A Scheck can generally be cashed or deposited by the payee named on it. If a Scheck is made payable to "bearer," or if the payee endorses it in blank (signs the back without naming a new payee), then theoretically, anyone in possession of it could cash it. However, banks usually require identification and may have policies against cashing Schecks without an account or proper endorsement for security.
2. What if there are insufficient funds in the account when a Scheck is presented?
If a Scheck is presented for payment and there are insufficient funds in the drawer's bank account, the Scheck will "bounce" or be dishonored. The bank will typically return the Scheck to the payee, often charging a fee to both the drawer and potentially the payee. This can lead to legal issues or penalties for the drawer, as it signifies a failure to fulfill a payment obligation.

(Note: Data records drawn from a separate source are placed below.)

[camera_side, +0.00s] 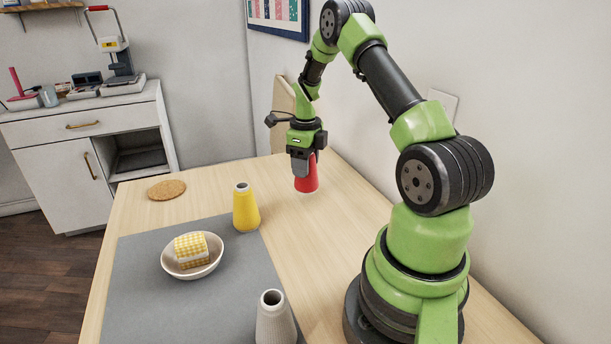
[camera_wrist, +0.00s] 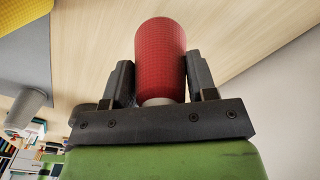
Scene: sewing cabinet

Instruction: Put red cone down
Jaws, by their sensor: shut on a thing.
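The red cone (camera_side: 307,181) is in my gripper (camera_side: 302,160), over the bare wood near the back right of the table in the side view. The fingers are closed around its upper part, and it looks upright. Its base is at or just above the tabletop; I cannot tell whether it touches. In the wrist view the red cone (camera_wrist: 160,60) sits between the two dark fingers of my gripper (camera_wrist: 160,80), with its pale narrow end toward the palm.
A yellow cone (camera_side: 245,208) and a grey-white cone (camera_side: 275,320) stand by the grey mat (camera_side: 140,300). A bowl (camera_side: 192,270) on the mat holds a yellow checked cloth (camera_side: 191,248). A cork disc (camera_side: 166,190) lies at the left. The wall bounds the table's right side.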

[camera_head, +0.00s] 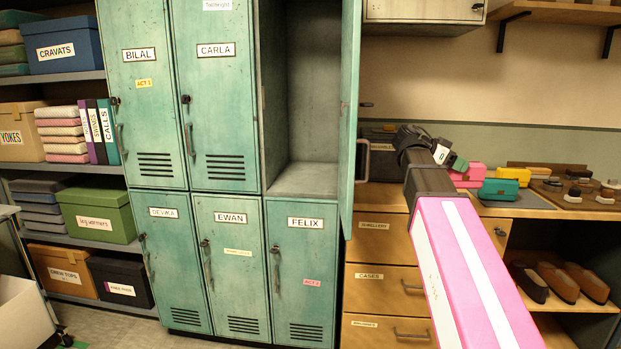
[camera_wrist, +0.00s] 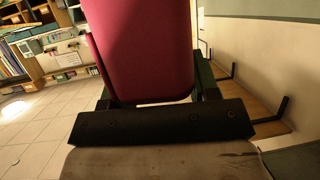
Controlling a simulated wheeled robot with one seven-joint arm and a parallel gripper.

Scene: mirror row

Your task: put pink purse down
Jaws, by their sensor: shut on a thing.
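In the wrist view the purse (camera_wrist: 145,45) is large and dark pink, and sits between the fingers. My gripper (camera_head: 457,165) is shut on it, also seen in the wrist view (camera_wrist: 152,98). My arm partly hides the purse's left side in the head view. I cannot tell whether its underside touches the counter (camera_head: 520,203).
A dark tray (camera_head: 575,198) with several small items is to the right. An open locker door (camera_head: 349,110) stands left of my arm. Drawers (camera_head: 384,286) are below the counter.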

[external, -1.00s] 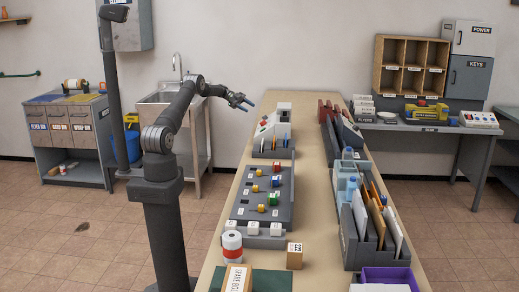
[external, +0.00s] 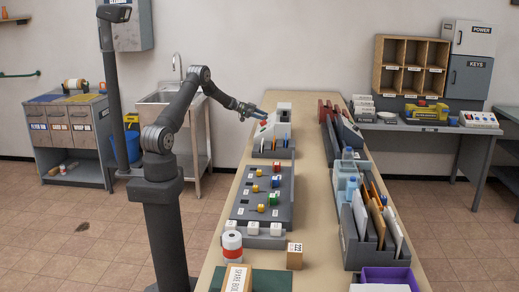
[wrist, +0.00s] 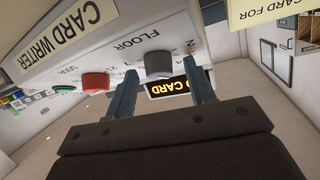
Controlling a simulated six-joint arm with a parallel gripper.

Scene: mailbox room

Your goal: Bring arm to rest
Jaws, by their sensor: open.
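My arm stands to the left of the long bench and reaches right over its far part. My gripper (external: 262,113) is open and empty, close to the left side of the card writer (external: 284,113). In the wrist view my two fingers (wrist: 163,78) are spread in front of the card writer's panel, which appears upside down. A grey knob (wrist: 158,65) shows between the fingers. A red button (wrist: 95,82) and a green button (wrist: 65,90) are to its left. A lit display (wrist: 172,88) reading "CARD" is partly covered by a finger. I cannot tell whether the fingers touch the knob.
A grey tray (external: 243,208) with small coloured pieces lies nearer on the bench. A sink (external: 158,97) stands behind my arm. The bench (external: 316,205) is bare along its middle strip.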

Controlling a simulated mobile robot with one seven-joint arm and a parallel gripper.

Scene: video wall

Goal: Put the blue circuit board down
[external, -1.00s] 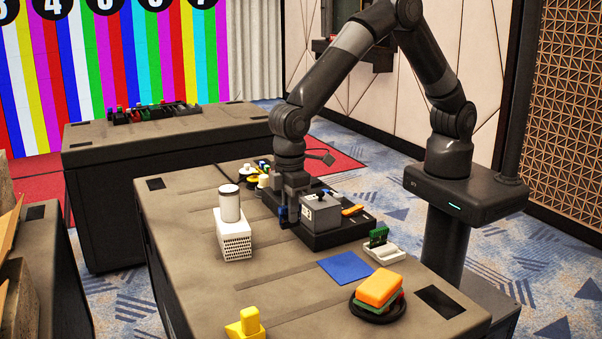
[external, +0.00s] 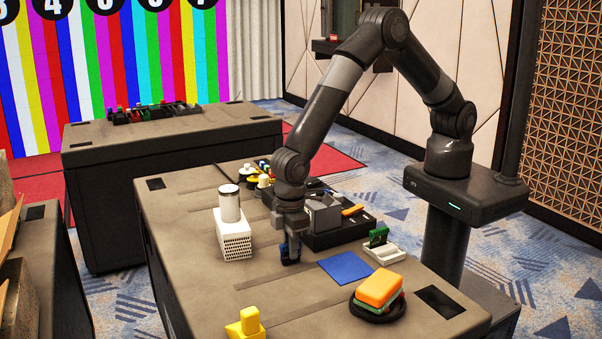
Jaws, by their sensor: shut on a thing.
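My gripper (external: 290,258) points down over the middle of the near table (external: 200,291), between the white perforated box and the blue mat. It is shut on the blue circuit board (external: 289,247), a small upright piece mostly hidden by the fingers. The board is at or just above the table top; I cannot tell if it touches. A flat blue square mat (external: 345,267) lies to the right of my gripper, apart from it.
A white box with a canister (external: 233,234) stands left of my gripper. A black tray (external: 340,233) with a grey block is behind it. A green board in a white holder (external: 383,248), a sponge stack on a dark dish (external: 378,297) and a yellow block (external: 246,325) stand nearby.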

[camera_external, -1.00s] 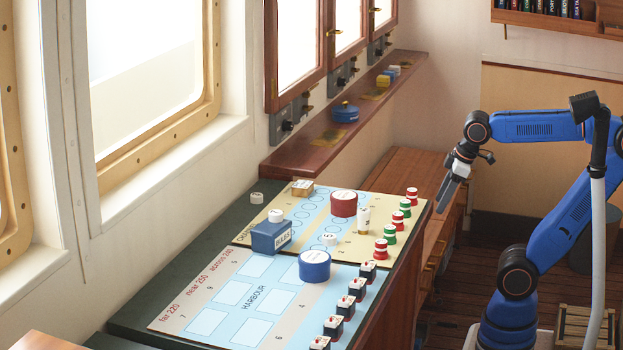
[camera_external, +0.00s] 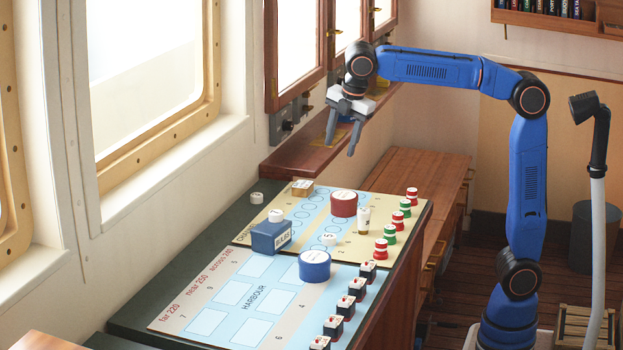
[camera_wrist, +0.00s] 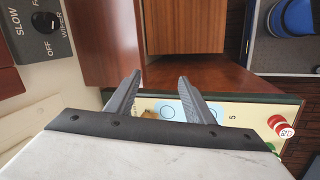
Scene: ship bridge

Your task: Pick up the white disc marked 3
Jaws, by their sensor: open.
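My gripper (camera_external: 341,146) is open and empty, fingers pointing down, in the air above the far end of the chart table. In the wrist view the open fingers (camera_wrist: 160,80) have nothing between them, and no white disc shows clearly there.
A red cylinder (camera_external: 343,204), a blue cylinder (camera_external: 314,267) and a cream upright piece (camera_external: 363,221) stand on the chart. Red and green pieces (camera_external: 389,235) and black blocks (camera_external: 357,289) line its right edge. A wooden shelf (camera_external: 300,153) runs below the windows behind my gripper.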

3. Are Schecks still widely used?
The use of Schecks has significantly declined in favor of electronic payments like bank transfers, debit cards, and online bill pay. However, Schecks are still used by certain individuals and businesses for specific purposes, such as large transactions where a paper record is desired, or in situations where electronic payment options are not available or preferred. The Federal Reserve Payments Study indicates a continuing, though diminishing, role for Schecks in the overall payment system.
4. How long is a Scheck valid?
The validity period for a Scheck can vary by jurisdiction and banking practice. In many countries, personal Schecks are generally considered "stale" after six months from their date, meaning a bank is not obligated to honor them, although they may choose to do so. For government-issued Schecks, the validity period can be much longer, sometimes up to a year or more. It is always best to deposit or cash a Scheck promptly after receiving it.